* Begin *
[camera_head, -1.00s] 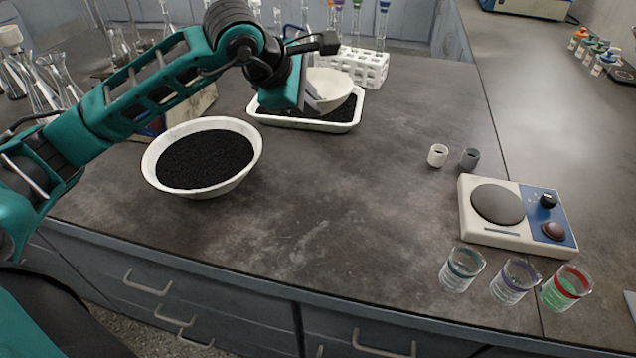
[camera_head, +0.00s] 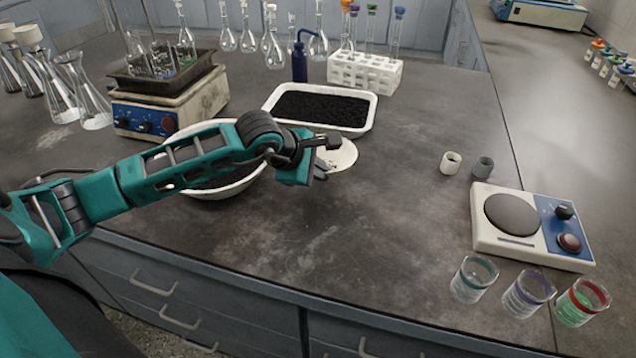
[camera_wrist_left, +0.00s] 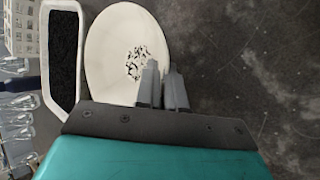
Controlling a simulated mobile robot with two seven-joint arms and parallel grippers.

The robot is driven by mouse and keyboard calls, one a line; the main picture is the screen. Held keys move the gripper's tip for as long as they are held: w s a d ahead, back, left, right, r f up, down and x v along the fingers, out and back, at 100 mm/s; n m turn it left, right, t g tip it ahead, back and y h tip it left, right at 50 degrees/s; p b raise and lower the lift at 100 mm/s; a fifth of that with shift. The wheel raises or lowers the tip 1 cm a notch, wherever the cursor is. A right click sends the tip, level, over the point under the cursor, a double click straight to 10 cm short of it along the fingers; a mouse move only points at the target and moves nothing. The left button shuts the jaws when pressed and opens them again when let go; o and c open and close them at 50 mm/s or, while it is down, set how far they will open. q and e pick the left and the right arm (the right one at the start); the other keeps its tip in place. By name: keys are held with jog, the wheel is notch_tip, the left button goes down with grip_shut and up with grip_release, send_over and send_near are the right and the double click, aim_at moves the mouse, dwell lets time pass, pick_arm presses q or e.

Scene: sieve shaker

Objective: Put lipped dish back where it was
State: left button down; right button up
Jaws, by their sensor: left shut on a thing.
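The lipped dish (camera_head: 341,156) is a shallow white dish with dark grains scattered on its inner surface. It also shows in the left wrist view (camera_wrist_left: 108,55). My left gripper (camera_head: 322,166) is shut on its rim, and both fingers show in the left wrist view (camera_wrist_left: 163,88). The dish is over the bench just right of a large white bowl (camera_head: 222,192) of black grains, which my left arm partly hides. I cannot tell whether the dish touches the bench. A white tray (camera_head: 374,110) of black grains lies behind it. My right gripper is not seen.
A hotplate with a dark pan (camera_head: 158,112) stands at the back left. A blue bottle (camera_head: 300,62) and a white tube rack (camera_head: 365,72) stand behind the tray. The middle bench is clear.

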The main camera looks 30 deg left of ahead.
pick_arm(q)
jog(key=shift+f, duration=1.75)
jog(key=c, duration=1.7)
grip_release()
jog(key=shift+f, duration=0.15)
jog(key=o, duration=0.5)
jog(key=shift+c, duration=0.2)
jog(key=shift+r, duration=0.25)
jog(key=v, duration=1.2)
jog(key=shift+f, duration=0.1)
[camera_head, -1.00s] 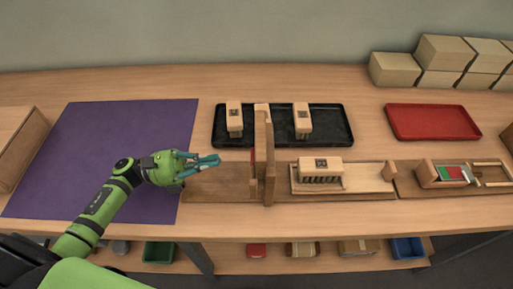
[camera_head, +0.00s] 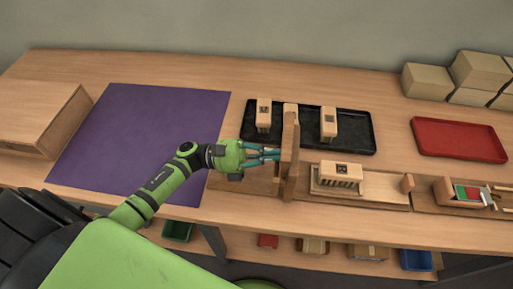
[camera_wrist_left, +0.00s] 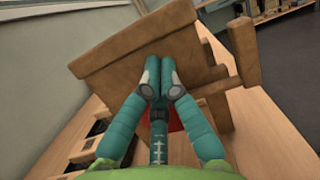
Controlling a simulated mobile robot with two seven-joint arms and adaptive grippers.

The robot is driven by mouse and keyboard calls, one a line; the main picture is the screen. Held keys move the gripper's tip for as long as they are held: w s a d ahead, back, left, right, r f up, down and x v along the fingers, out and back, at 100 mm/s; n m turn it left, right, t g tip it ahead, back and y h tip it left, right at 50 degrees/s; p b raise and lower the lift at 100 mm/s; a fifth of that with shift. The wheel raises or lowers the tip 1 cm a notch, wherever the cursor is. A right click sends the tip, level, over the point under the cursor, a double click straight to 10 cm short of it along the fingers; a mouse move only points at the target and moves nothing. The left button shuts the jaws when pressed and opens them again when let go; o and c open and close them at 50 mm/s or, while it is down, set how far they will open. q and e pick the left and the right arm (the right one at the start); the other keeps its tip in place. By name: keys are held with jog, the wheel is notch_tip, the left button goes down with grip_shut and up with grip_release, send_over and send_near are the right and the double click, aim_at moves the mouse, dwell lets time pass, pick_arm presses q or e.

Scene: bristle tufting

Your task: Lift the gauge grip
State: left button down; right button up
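A wooden fixture with a tall upright board (camera_head: 290,160) stands at the middle of the bench. A small red part (camera_wrist_left: 176,121) shows on it in the left wrist view, mostly behind my fingers; I cannot tell if this is the gauge grip. My left gripper (camera_head: 276,153) reaches in from the left, its teal fingers at the left face of the board. In the left wrist view the fingertips (camera_wrist_left: 158,68) lie close together in front of the wood. Whether anything is between them is hidden. My right gripper is out of view.
A black tray (camera_head: 365,150) with two wooden brush blocks lies behind. A brush block (camera_head: 341,171) sits on a wooden board to the right. A red tray (camera_head: 460,138) and stacked boxes (camera_head: 427,82) are farther right. A purple mat (camera_head: 120,150) is clear.

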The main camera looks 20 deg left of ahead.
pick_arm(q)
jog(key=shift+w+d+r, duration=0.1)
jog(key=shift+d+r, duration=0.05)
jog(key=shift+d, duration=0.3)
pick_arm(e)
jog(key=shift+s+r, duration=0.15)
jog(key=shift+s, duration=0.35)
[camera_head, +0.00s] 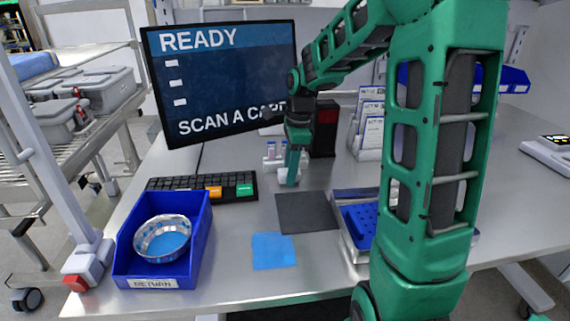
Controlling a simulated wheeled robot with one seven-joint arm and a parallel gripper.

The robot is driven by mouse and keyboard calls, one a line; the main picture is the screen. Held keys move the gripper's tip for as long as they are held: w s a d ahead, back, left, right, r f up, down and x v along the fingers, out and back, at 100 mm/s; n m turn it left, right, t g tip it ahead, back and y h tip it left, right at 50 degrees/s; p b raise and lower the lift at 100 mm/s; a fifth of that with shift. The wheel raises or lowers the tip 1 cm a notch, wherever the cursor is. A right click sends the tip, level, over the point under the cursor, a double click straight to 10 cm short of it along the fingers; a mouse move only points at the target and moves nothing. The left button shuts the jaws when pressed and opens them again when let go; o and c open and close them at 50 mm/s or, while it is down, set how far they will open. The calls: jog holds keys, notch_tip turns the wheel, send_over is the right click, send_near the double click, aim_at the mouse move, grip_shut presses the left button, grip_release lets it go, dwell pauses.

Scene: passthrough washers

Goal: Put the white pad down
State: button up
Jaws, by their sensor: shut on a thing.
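My gripper (291,180) hangs down at the end of my green arm, above the table behind the dark grey mat. It is shut on the white pad, which is small and mostly hidden at the fingers; its outline is not clear from here. White pieces and two small vials (277,150) show close beside and behind the gripper. I cannot tell whether the pad touches the table.
A dark grey mat (306,212) and a blue cloth (273,251) lie in front. A blue RETURN bin (190,255) holds a bowl (163,238). A keyboard (190,184) and monitor (220,80) stand left and behind. A blue tray (358,222) is partly behind my arm.

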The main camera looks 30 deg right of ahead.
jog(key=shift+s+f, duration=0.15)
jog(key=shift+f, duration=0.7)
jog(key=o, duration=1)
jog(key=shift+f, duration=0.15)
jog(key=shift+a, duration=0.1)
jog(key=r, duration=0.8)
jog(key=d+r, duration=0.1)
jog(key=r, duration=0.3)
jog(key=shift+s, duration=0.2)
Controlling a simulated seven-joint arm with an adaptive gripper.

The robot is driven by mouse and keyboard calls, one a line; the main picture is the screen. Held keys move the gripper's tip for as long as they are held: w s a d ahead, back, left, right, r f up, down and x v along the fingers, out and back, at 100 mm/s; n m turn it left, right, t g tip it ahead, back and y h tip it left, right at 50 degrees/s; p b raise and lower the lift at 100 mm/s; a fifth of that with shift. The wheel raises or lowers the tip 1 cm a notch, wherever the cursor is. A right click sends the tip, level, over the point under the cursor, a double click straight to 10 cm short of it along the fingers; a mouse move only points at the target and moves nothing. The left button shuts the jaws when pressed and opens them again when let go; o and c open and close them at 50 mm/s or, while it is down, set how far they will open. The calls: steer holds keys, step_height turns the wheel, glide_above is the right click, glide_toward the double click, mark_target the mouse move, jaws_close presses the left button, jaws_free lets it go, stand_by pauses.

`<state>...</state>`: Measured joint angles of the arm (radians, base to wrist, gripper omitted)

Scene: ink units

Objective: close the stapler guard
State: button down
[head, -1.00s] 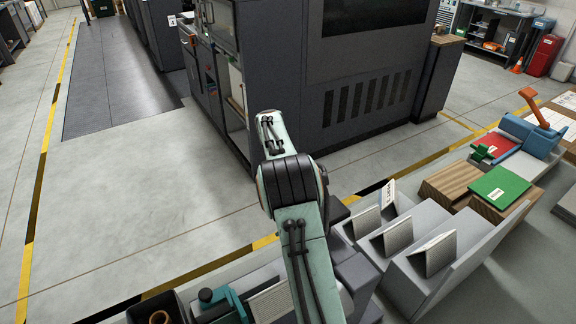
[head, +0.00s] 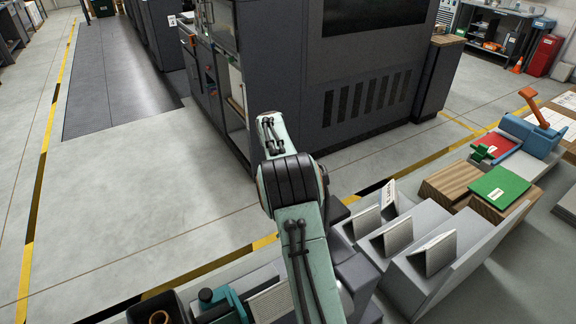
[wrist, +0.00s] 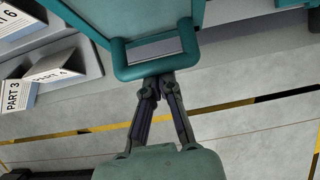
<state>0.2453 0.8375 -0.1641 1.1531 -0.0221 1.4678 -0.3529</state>
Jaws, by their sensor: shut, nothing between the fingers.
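In the wrist view a teal frame with a rounded, handle-like loop (wrist: 155,72) fills the upper middle; it looks like the stapler guard. A grey strip shows through the loop. My gripper (wrist: 160,82) is shut and empty, its fingertips right at the loop's lower edge. I cannot tell whether they touch it. The rest of the guard runs out of the top of the wrist view. In the head view my gripper is not visible. A teal device with a dark knob (head: 207,296) stands at the lower left, partly cut off; I cannot tell whether it is the stapler.
Grey bins with folded booklets (head: 435,255) stand right of my arm. Labelled booklets (wrist: 58,66) show at the wrist view's upper left. A green block (head: 499,187) and a blue device with an orange lever (head: 532,132) lie farther right. A dark machine (head: 345,75) stands behind.

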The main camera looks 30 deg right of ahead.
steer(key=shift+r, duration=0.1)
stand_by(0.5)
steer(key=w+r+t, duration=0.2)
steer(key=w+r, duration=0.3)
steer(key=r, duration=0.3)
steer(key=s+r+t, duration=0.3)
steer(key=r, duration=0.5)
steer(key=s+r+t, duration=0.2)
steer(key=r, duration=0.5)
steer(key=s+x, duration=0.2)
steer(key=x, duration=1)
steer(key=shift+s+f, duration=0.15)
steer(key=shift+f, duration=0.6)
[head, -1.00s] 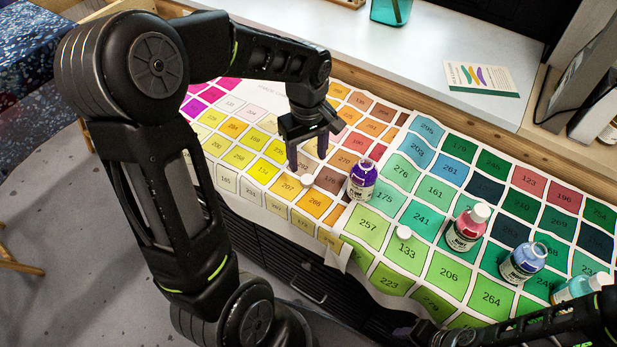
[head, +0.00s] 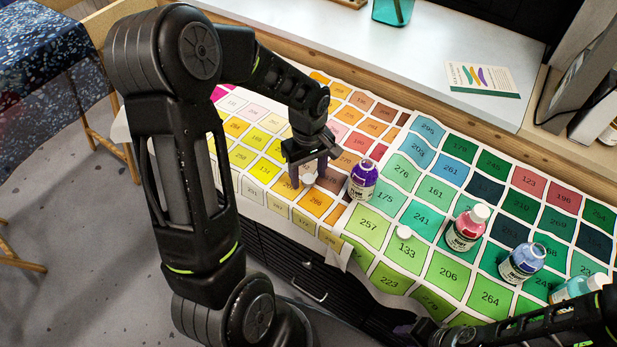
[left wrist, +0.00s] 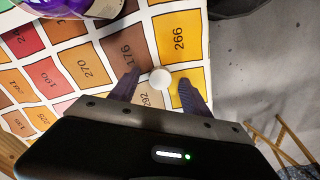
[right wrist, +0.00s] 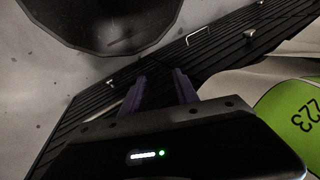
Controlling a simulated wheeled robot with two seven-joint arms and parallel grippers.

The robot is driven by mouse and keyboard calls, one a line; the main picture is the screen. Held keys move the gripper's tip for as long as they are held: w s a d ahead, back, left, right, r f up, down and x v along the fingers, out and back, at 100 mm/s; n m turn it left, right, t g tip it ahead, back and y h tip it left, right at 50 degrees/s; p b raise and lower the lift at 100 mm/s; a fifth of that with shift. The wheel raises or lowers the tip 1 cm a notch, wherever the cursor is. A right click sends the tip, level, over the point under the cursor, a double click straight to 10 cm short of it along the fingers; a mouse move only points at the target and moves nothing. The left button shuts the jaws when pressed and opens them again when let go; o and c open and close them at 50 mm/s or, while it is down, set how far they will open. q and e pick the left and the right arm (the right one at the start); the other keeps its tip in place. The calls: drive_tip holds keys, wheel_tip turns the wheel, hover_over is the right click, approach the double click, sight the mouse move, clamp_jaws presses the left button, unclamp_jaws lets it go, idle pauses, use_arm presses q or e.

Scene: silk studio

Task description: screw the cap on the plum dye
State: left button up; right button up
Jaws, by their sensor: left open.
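The purple dye bottle (head: 363,181) stands upright on the colour chart, with a dark purple top and no white cap on it. A small white cap (head: 308,178) lies on the chart to its left; it also shows in the left wrist view (left wrist: 160,77). My left gripper (head: 309,174) is open and low over this cap, which sits between or just beyond its fingertips; contact cannot be told. A second white cap (head: 404,232) lies on the green squares. My right gripper (right wrist: 158,82) is empty, with its fingers apart, by the chart's front edge.
The colour chart (head: 430,215) covers the counter. A white shelf (head: 400,60) runs behind, holding a card (head: 482,78).

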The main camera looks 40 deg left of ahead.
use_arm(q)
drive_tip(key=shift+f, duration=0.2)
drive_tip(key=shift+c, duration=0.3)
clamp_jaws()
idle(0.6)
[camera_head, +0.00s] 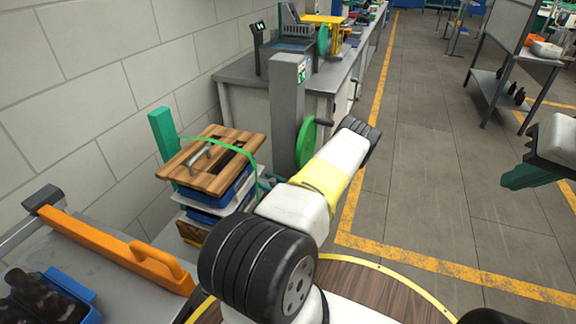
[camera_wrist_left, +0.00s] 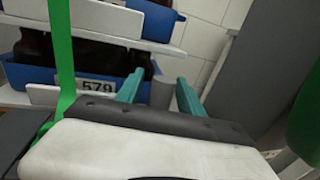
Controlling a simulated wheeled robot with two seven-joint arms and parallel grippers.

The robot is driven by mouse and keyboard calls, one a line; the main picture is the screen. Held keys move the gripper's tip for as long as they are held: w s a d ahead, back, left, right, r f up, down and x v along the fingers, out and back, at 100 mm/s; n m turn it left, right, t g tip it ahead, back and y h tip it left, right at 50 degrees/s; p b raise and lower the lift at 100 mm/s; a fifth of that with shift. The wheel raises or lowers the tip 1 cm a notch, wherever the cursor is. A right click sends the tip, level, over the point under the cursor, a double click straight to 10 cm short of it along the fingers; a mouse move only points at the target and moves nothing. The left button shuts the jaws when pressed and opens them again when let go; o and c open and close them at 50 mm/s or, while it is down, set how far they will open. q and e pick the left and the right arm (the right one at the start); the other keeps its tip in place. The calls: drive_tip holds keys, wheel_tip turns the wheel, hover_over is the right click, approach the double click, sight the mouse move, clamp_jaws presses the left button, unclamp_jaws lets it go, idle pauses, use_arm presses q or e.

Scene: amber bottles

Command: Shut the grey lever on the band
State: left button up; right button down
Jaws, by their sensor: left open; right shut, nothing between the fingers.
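A green band (camera_head: 222,140) loops over a stack of trays with a wooden lid (camera_head: 209,160). In the left wrist view the band (camera_wrist_left: 62,60) runs down the left side. My left gripper (camera_wrist_left: 160,80) shows there with two teal fingers, open, facing the stack. A small grey upright piece (camera_wrist_left: 163,93) shows between the fingers, apparently beyond them. It may be the lever; I cannot tell its position or any contact. My right gripper (camera_head: 525,177) is shut and empty at the right edge, far from the stack.
Blue crates (camera_wrist_left: 98,75) with brown bottles and a 579 label sit on white trays. A grey post (camera_head: 287,110) with a green wheel (camera_head: 307,143) stands close right of the stack. Open floor lies right.

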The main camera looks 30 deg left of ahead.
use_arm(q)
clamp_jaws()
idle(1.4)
* End *
▶ _PROBLEM REQUIREMENTS_
Begin with the line containing "Command: Shut the grey lever on the band" and end with the line containing "State: left button up; right button down"; repeat every line from start to finish exactly, and nothing outside them.

▶ _EXERCISE RESPONSE_
Command: Shut the grey lever on the band
State: left button up; right button down

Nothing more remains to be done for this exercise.